4. ‘The World’s End’ (Focus) – $8,942,000

5. ‘Planes’ (Buena Vista) – $8,567,000

6. ‘Elysium’ (Sony) – $7,100,000

7. ‘You’re Next’ (Lionsgate) – $7,050,000

8. ‘Percy Jackson: Sea of Monsters’ (Fox) – $5,200,000

9. ‘Blue Jasmine’ (Sony Pictures Classics) – $4,300,000

10. ‘Kick-Ass 2’ (Universal) – $4,270,000

1 comment

  1. William Henley

    I didn’t know much about Mortal Instruments going in, but went with a friend who wanted to see it. I had to keep asking if it was opening weekend. We were in a large screen theater at 7 PM on a Saturday. That auditorium is usually packed. Instead, there were about 20 people in there, and no one seemed all that impressed when we left.

    The movie was okay. I think it was better than the garbage they produced from the Twilight books. We enjoyed the movie, but I wouldn’t say it was great. My biggest issue was the sheer number of characters in it – with the exception of the three main characters, the rest of the characters are not well fleshed out or defined. The movie felt like, oh what’s a good example – I got one – Let’s says someone tried to cram all 7 Harry Potter books into a single movie, with the final battle at Hogwarts still being the same length. Through most of the movie, I didn’t even know what species some characters were. Thanks to either bad editing or a bad screenplay, the name Isabelle seems, in the last 20 minutes of the movie, to apply to like 3 different girls, two of which I don’t think we ever got their name before the end.

    What sucks is that there seems to be a good story buried in there somewhere, which is leading me to be interested in the books. But the movie just had huge issues. Granted, it was like the actors, director, and special effects artists did wonders with what they had, it just felt like the movie should have been two or three times longer to be able to get a grasp of what was going on (or rather, broken into two or three different movies).

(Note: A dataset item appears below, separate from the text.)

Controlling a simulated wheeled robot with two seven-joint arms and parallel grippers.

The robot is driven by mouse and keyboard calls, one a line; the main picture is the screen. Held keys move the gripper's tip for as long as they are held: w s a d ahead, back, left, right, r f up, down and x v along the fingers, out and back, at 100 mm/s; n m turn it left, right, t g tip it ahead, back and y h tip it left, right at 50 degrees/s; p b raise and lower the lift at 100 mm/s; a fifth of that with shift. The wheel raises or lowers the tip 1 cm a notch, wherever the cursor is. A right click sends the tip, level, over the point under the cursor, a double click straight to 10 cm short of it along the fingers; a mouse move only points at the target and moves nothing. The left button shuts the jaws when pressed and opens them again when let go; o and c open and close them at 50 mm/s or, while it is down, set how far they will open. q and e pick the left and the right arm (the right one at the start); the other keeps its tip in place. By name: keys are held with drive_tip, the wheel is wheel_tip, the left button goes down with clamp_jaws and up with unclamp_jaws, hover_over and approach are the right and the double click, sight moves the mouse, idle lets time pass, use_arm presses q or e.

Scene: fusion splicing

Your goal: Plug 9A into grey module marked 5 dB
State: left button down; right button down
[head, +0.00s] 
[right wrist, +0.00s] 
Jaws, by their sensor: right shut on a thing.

    The movie got a horrible 13% on the Tomatometer, with an average rating of 3.9 out of 10, but the audience gave it a 74% with a 3.9 out of 5 (that’s rottentomatoes.com). Personally, if I were to score the movie, I am teetering between 2.5 and 3 out of 5.

    Anyways, yeah, I had a feeling that the numbers for this movie were going to be low. As I said, there was almost no one in that theater. This is the same theater and time slot that was packed out just a couple of months ago with teenage and preteen girls watching…. STAR TREK! Yeah, a 45 year old sci-fi franchise draws teenage girls, but a Vampire / Wearwolf / Shadowhunter teen love movie only attracts 20 people on opening weekend? This was either a huge marketing fail (I hadn’t heard of the movie before my friends said they wanted to go see it, and I think that was just because they looked at what was opening that weekend), or movie-goer fatigue that seems to have plaugued the movie industry this summer.

    What sucks is that, after this year, I feel that movie studios are going to panic, and pull back on big-budget movies. Too many just seemed to bomb this year.